The Dallas Cowboys always have some of the most fascinating storylines in the NFL, but heading into 2024, it’s almost impossible to predict what Jerry Jones and company have planned.
If you listen to Jones, he’s sticking by his statement that Dallas is going “all in” for 2024 with the goal to finally get over the playoff hump and secure another Lombardi Trophy.
That logic made sense following the Cowboys’ early exit from the playoffs. They had a team loaded with talent on both sides of the ball and their franchise QB Dak Prescott, was leading the MVP conversation for most of the year and finished 2023 with one of his best statistical seasons as a pro. The Dallas Cowboys were undefeated at home and entered the playoffs as a No. 2 seed.

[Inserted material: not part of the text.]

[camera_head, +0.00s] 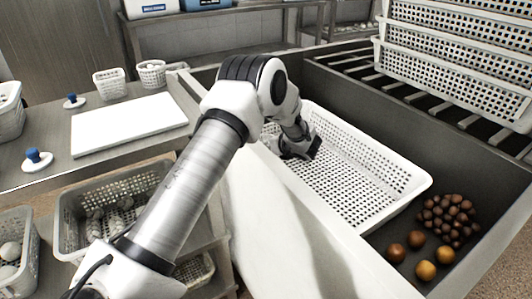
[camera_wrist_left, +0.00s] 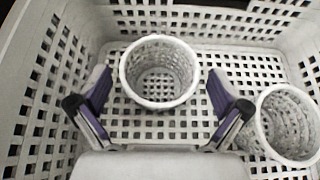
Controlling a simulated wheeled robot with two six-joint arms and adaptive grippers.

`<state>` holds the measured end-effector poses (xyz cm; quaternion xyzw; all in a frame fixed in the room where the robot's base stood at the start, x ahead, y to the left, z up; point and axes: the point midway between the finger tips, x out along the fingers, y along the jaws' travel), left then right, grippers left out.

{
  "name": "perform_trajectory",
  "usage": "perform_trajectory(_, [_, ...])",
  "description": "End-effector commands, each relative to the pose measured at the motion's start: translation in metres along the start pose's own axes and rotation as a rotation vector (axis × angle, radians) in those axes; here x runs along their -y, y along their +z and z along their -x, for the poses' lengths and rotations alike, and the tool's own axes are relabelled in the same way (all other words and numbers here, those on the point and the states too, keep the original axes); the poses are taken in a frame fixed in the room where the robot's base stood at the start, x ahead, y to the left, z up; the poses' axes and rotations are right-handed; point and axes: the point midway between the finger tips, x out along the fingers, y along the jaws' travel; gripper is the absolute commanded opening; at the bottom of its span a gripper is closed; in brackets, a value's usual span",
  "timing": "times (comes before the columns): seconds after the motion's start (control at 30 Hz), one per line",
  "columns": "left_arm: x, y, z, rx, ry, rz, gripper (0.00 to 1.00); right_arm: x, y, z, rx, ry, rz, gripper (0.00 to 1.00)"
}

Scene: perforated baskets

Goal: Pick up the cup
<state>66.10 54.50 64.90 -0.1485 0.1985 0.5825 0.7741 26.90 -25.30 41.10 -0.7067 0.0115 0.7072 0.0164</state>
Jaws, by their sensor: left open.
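A white perforated cup (camera_wrist_left: 160,95) stands upright in the large white perforated basket (camera_head: 400,190), seen in the left wrist view. A second similar cup (camera_wrist_left: 286,125) stands to its right, partly cut off by the picture edge. My left gripper (camera_head: 302,150) reaches down into the basket. In the left wrist view its two purple-padded fingers are spread, one on either side of the first cup, with visible gaps to it; nothing is held. In the head view both cups are hidden by my arm and the basket wall. My right gripper does not show.
The basket walls surround the gripper. Brown round fruits (camera_head: 448,217) and orange ones (camera_head: 426,270) lie beside the basket in the grey sink. Stacked white crates (camera_head: 450,80) stand at the back right. A white board (camera_head: 130,122) lies on the left counter.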

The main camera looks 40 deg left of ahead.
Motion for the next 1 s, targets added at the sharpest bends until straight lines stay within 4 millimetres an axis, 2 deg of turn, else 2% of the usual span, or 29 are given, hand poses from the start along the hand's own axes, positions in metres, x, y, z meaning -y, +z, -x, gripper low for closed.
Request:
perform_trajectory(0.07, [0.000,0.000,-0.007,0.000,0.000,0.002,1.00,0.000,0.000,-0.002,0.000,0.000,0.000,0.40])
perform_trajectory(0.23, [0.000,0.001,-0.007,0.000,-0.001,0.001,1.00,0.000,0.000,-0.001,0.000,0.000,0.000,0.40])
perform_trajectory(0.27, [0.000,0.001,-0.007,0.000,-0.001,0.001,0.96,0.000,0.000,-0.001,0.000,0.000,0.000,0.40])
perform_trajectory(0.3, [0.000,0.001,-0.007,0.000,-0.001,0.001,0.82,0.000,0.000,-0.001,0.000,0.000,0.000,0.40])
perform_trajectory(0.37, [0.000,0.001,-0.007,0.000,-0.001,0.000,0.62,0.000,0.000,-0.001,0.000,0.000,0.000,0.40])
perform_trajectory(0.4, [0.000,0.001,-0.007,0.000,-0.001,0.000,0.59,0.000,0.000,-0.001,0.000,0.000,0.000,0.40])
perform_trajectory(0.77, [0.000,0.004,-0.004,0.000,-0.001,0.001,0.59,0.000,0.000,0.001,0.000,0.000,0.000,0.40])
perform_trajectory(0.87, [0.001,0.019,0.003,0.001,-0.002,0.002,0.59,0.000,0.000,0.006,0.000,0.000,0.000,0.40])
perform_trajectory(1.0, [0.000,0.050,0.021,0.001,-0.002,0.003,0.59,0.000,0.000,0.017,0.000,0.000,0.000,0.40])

But as anyone with a pulse has come to expect, Dallas choked in the first round of the playoffs, falling to a young Green Bay Packers team who barely snuck into the postseason.
There were questions whether Jerry Jones would make significant moves after the loss, but he didn’t. He retained head coach Mike McCarthy for 2024 and made it clear Prescott was the team’s QB moving forward.
Almost every NFL Insider predicted the Dallas Cowboys would give Prescott a contract extension to free up cap space and add new talent in free agency — but instead — Jones hasn’t done a thing and is letting Dak Prescott play out the final year of his contract.
The team has lost several coaches including defensive coordinator Dan Quinn, who took several assistants with him to the Cowboys’ rival, Washington, when he accepted the head coaching job there.
Beyond coaches, the Cowboys have parted ways with a bevy of key players on both sides of the ball. No more Tony Pollard or Michael Gallup to help Prescott on offense. Longtime All-Pro tackle Tyron Smith departed for the Jets. Defensively, Dorrance Armstrong followed Quinn to Washington and Leighton Vander-Esch retired.
The Cowboys have made exactly one move in free agency by adding a veteran linebacker who is a mid-level starter at best. And yet Jones is still sticking by his statement that his team is “all in” for 2024.
NFL Exec Believes Dallas Cowboys Are Tanking In 2024 To Keep Dak Prescott
In a recent article from The Athletic reporter Mike Sando, an anonymous NFL executive commented on the Cowboys’ situation.
“If the guy wants $60 million a year, you know what we are going to do instead?” the exec said. “We are going to have an average team, and you are going to play worse and we are going to get you at a better price.”
That’s a wild idea, but it may not be out of the realm of possibility. The ownership may feel that this roster with Prescott and head coach Mike McCarthy may not be serious contenders for a Super Bowl ring in 2024.
After the embarrassing playoff exit to the Green Bay Packers, they may have a reason for that. However, purposefully rolling into the last year of a franchise QB’s quarterback just to be “mediocre” and get him on a better deal still feels like putting the cart before the horse.
Any hope for a near-future extension took a major blow towards the end of March, as NFL Network insider Ian Rapoport updated fans on the negotiations. Essentially, the Dallas Cowboys ha entire offered a new deal but both sides “understand” each other.
“The Cowboys and quarterback Dak Prescott have a mutual understanding,” Rapoport wrote on X. “Of his contract situation, sources say, with no offers from Dallas despite him being in a contract year. Owner Jerry Jones said, ‘We are where we are, locked and loaded for this year.”
Considering that Prescott has a no-tag and no-trade clause in his contract, it puts the Dallas Cowboys in a precarious position. Not extending him before next offseason means the longtime Cowboys QB has full power to go anywhere.
As crazy as it sounds, Jones and the Dallas Cowboys could very well be setting Dak Prescott up for a major regression in 2024 with the plan to get him on a much cheaper deal than they would have to pay now.